**Written task**
Exactly the lines from the one containing "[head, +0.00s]" through the one containing "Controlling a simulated" are to be returned, please, without any pictures.

▬▬▬▬▬▬

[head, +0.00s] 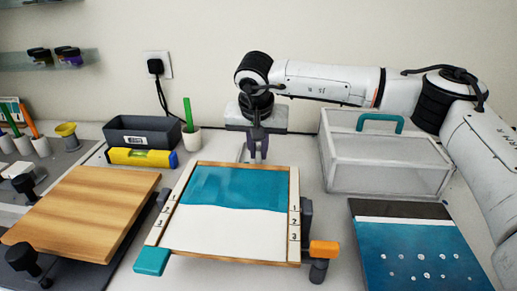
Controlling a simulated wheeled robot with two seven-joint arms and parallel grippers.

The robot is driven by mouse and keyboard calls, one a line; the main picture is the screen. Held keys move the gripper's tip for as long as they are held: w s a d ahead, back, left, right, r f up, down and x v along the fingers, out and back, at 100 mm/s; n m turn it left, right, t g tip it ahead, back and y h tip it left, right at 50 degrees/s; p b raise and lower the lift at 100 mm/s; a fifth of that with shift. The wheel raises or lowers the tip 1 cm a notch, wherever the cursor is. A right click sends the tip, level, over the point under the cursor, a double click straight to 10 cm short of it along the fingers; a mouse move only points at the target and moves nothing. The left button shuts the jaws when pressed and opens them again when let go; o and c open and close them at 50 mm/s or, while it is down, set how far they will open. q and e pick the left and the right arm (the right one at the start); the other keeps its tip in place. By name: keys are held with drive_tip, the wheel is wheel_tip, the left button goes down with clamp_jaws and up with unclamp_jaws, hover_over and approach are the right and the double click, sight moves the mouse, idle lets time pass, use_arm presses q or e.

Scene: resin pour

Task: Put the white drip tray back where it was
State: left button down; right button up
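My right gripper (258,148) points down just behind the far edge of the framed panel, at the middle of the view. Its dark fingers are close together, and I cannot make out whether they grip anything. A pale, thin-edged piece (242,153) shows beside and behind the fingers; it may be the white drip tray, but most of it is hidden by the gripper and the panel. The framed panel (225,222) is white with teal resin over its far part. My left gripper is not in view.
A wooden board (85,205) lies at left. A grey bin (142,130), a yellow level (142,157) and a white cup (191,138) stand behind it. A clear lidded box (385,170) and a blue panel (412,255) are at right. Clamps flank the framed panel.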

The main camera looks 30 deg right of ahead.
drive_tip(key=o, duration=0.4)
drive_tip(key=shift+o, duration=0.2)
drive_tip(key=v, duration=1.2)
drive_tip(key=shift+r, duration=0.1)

▬▬▬▬▬▬

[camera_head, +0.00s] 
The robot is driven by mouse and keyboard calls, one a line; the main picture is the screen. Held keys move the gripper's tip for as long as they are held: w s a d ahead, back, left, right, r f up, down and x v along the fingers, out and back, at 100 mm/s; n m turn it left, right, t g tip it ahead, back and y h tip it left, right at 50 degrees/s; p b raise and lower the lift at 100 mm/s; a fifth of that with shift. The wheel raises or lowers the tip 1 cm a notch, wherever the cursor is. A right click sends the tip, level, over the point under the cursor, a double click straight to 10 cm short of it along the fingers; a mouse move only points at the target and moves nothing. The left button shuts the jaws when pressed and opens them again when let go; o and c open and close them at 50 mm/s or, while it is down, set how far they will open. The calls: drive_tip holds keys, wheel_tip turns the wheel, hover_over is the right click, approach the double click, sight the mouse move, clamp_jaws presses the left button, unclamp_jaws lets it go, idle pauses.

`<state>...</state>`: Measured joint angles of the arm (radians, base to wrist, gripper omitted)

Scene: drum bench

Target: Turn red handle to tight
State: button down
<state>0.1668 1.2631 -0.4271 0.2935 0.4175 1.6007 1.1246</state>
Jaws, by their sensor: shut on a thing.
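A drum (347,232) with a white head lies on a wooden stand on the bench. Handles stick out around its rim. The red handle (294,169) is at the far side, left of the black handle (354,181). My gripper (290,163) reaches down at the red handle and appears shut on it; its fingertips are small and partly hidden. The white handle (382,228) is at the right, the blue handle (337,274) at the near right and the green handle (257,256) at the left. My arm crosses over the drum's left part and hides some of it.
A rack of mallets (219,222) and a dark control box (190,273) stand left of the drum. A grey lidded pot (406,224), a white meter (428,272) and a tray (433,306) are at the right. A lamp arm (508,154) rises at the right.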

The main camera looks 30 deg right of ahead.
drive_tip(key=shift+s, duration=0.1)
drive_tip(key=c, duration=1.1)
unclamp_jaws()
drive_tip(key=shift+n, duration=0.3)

▬▬▬▬▬▬

**Complete response**
[head, +0.00s] 
Controlling a simulated wheeled robot with two seven-joint arms and parallel grippers.

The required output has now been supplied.